When the Moon passes between the sun and Earth that day, a 117.9-mile-wide “shadow” will move northeast from the southwest corner of Arkansas at around 1:46 p.m. and exit the state around 2 p.m. near Pocahontas. The period of darkness for any location is estimated to last around 4 minutes. Parts of Jonesboro will be in the direct path of the eclipse for up to 3 minutes, Carroll noted, but the path is so narrow that towns just east of NEA’s hub city such as Bay will only experience part of the eclipse.

Dr. Ross Carroll.

“It’s just a fascinating physical phenomenon,” Carroll said. “Literally, the moon gets in the way of the sun.”

NEA towns and cities have been preparing for months to accommodate the surge of tourists. Anecdotally, many hotels have been booked and an estimated 125,000 tourists from around the state and county could stay at least one night in the region.
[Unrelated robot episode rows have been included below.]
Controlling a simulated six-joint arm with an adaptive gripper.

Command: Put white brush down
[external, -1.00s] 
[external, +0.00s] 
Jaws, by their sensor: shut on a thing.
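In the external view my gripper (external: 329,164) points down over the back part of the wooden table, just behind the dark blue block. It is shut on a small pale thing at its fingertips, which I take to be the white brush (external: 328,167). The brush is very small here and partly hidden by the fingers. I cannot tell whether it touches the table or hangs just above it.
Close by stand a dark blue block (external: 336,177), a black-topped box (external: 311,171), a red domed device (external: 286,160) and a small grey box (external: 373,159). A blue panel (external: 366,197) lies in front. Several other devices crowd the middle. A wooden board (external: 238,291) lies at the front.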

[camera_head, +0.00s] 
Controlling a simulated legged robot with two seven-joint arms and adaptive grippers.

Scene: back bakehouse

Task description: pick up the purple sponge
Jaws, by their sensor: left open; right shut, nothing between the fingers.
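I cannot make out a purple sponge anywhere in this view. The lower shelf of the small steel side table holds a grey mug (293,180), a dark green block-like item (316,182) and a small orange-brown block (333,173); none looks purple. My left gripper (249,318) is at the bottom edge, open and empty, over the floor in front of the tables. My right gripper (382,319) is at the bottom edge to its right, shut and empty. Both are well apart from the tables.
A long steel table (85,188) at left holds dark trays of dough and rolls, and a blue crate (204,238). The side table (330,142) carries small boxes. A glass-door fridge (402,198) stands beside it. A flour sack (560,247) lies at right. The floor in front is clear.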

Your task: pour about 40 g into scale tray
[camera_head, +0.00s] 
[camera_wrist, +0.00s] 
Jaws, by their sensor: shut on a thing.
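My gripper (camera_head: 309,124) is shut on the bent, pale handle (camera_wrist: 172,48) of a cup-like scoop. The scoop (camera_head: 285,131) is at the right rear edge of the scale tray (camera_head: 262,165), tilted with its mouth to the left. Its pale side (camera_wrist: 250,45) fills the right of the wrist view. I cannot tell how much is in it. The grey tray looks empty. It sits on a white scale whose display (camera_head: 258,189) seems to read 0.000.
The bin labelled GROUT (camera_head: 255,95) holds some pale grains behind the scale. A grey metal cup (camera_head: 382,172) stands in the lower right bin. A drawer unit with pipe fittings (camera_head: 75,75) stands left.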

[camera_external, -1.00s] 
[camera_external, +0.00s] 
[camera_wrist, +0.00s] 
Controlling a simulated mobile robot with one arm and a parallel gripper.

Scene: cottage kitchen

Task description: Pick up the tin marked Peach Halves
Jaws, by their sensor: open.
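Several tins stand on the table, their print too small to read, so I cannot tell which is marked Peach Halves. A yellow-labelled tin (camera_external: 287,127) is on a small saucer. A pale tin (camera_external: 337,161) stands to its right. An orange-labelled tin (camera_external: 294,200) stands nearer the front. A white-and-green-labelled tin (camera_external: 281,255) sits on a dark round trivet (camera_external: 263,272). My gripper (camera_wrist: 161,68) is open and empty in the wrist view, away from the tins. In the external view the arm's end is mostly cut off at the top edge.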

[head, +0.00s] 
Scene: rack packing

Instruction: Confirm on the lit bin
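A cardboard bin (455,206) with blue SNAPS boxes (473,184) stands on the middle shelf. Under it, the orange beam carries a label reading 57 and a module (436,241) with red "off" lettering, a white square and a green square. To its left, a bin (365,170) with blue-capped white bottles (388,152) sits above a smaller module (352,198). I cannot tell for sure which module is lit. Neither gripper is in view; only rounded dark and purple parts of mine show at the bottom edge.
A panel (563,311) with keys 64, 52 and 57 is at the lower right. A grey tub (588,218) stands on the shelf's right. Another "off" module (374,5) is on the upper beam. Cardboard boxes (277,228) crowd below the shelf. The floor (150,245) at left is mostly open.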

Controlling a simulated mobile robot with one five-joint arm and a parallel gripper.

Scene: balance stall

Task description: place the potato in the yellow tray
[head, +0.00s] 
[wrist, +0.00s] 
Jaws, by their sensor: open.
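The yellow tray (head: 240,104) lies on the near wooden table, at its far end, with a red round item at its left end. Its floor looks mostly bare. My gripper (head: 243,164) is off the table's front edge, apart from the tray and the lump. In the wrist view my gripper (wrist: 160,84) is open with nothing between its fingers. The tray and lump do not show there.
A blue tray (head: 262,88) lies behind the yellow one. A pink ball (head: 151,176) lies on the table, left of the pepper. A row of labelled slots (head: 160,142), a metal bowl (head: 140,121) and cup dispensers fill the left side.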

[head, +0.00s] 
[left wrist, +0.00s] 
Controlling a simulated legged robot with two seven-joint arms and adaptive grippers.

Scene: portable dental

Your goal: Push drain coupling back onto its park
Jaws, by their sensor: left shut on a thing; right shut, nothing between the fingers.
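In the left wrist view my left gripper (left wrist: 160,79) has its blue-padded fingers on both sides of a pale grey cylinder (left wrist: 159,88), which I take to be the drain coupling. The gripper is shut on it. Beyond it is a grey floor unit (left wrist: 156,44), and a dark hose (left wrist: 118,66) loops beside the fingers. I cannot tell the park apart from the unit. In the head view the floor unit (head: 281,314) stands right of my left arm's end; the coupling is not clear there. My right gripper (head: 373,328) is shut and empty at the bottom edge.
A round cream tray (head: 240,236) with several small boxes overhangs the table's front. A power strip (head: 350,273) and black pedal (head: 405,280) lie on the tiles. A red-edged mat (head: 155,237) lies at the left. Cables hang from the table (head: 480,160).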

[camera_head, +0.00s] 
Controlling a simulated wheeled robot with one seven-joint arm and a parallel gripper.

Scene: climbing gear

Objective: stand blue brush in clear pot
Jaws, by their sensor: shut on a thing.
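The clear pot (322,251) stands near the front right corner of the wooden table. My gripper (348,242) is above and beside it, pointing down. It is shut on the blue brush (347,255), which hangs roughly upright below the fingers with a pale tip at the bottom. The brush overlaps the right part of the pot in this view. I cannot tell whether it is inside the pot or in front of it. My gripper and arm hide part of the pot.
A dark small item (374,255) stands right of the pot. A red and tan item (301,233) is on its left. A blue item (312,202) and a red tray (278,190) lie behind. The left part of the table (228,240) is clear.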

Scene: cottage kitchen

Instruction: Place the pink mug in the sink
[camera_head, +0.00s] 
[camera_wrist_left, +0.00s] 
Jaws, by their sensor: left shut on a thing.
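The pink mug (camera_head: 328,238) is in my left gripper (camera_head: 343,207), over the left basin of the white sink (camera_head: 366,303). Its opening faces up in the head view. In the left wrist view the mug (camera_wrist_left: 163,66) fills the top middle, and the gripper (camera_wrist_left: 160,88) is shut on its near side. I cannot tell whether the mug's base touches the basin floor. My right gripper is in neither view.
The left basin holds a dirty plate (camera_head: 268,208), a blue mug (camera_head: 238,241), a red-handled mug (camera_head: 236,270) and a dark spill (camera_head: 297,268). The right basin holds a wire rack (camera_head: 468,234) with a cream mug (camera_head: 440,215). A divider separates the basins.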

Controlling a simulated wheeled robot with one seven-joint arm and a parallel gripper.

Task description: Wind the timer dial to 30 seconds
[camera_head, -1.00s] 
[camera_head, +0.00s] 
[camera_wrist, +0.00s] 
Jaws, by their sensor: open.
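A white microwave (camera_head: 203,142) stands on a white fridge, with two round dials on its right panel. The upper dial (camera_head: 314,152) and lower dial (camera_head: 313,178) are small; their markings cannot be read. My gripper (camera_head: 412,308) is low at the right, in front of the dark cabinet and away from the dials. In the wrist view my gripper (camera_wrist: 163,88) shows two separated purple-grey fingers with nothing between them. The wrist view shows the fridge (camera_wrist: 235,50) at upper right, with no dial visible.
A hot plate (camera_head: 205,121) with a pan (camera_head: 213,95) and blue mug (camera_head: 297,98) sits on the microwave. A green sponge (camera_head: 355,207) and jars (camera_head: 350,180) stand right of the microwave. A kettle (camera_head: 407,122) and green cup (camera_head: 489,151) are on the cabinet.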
Gauging the economic impacts of the solar eclipse can be tricky. The last solar eclipse in the contiguous United States was Aug. 21, 2017. That eclipse tracked from Oregon to South Carolina. The American Astronomical Society reported that in South Carolina more than 1.6 million people visited the state for that event and it had a $269 million impact to the state’s economy.

There will be problems associated with the expected number of tourists.

ARDOT predicts that 1.5 million people will travel from outside the state, along with 500,000 Arkansans who will travel from their residences to visit the viewing area. This will result in the influx of approximately 700,000 extra vehicle trips into the path of totality. ARDOT will coordinate with other agencies and officials at the state, county, and local levels before, during, and after the eclipse to ensure consistent messaging and communication is provided to citizens and visitors.

Data from the 2017 eclipses showed that approximately 30% of the sightseers arrived on the day of the event, and up to 80% left immediately after sunlight returned. That pattern is expected for the 2024 eclipse, ARDOT reported.

The solar eclipse won’t just provide a tourist experience, Carroll said. It will provide an opportunity to study the sun’s outer corona or atmosphere. Light from the sun makes studying the corona difficult. The corona is dim compared to the surface of the sun due to its density which makes it hard to see under normal conditions.

Scientists still don’t know exactly why, but the sun’s corona is many times hotter than its surface which seems counterintuitive, Carroll said.

Researchers from A-State, including students, will work with NASA to study the eclipse in Arkansas. The plan is to release a high-altitude balloon from Mount Petit Jean the day of the eclipse. The balloon will rise to about 100,000 feet and will carry a number of scientific tools including cameras.

Solar eclipses have a temporary, but real impact on the atmosphere in the area in which they occur. Carroll said the hope is that the instruments on the balloon will record information that will help explain better the specific impacts to the atmosphere.

Another goal is to generate student interest in NASA, space and just science in general, Carroll said. Students from around the world will be able to track the eclipse online in real time. For some it could be a unique, once in a lifetime opportunity. According to NASA, the next total solar eclipse to travel across the contiguous U.S. will be Aug. 23, 2044.

Carroll said he considers himself an “umbra file,” a person who is fascinated by the shadow produced when the sun’s light is blocked by the moon. In 2017, he traveled to Missouri to experience the last solar eclipse. As the moon begins to cover the sun, strange shadows begin to develop on the ground. As it gets darker and cooler, visual things appear much different on the ground, he said. Colors lose contrast and shadows become sharper, he added.

“It’s really an experience,” he said.

Scientists can predict solar eclipses well into the future and can pinpoint when these events happened in the past, but there is one contingency that could stymie the whole thing — the weather. Carroll said they’ve researched data for weather patterns in Arkansas on April 8 and they found that many days it is sunny. But it is spring, and storms could be an issue, he said.

Millions will view the solar eclipse and the main precaution viewers need to take is to have proper eyewear, he said. Looking directly into a solar eclipse without proper eyewear can cause significant damage to your eyes, he said.

“Get your solar glasses from a reputable source. There are a lot of knockoffs out there,” Carroll said.